In the Rearview Mirror

Last day of the year and we're all looking backwards to see what's ahead. Maybe it makes no sense to look backwards before you look ahead, but it's what we like to do. As someone who drove around in my old Roachmobile for three or four months this summer without a rearview mirror, I can attest that seeing what's behind you is indeed valuable no matter how unnecessary it may seem. So in that vein, and in an effort to make one final post before the clock strikes midnight, I'm offering you an abbreviated version of my arting trip to New York this past month. I'm calling it:

(Click on an image to enlarge it.)

1. I'm going to start with a fabulous installation at Tanya Bonakdar Gallery on 21st Street in Chelsea with Tomas Saraceno's "Cloud Cities Connectome."  You can read all about the deeper meanings on the gallery's website, but I found it lyrical, inventive and vaguely like walking around in an illustrated science textbook.

The dots on the floor are where wire or fishing line attaches so that the structures are suspended between ceiling and floor.
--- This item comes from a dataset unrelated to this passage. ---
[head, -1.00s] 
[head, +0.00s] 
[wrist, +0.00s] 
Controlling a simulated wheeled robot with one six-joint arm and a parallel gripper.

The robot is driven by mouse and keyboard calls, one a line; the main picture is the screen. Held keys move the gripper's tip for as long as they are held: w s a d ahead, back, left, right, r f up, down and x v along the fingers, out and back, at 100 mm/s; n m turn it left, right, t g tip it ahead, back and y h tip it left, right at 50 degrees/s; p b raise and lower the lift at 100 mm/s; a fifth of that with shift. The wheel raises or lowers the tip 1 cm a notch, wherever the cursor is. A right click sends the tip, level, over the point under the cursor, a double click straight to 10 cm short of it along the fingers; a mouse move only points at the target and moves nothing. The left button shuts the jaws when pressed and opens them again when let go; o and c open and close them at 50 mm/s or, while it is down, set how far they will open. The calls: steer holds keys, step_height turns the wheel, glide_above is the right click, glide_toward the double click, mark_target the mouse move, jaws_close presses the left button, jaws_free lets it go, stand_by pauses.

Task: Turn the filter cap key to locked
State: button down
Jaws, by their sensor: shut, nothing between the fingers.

2. In the same vein, the Museum of Modern Art's On Line: Drawing Through the Twentieth Century began with a fabulous thread and wax installation in the lobby outside the first gallery. Since photography was prohibited (hate that), I am making do with a photo I took from a Jerry Saltz piece in ArtNet. (See it after his discussion of the Kiefer show at Gogosian.)

Ranjani Shettar "Just a Bit More"

To make up for not having a photo of my own, here's a link to the MoMA video on this work.

"Double O" by Zilvinas Kempinas

Another airy installation was made of two pieces of magnetic tape that stay in the air between two fans. You have to see the fans + tape in action to get it. Here's the link.

4. Getting back on the ground, I also particularly liked the work of two artists at the Stephen Haller Gallery:

Two views of a work by Lloyd Martin. I liked his work so much that I bought his catalog.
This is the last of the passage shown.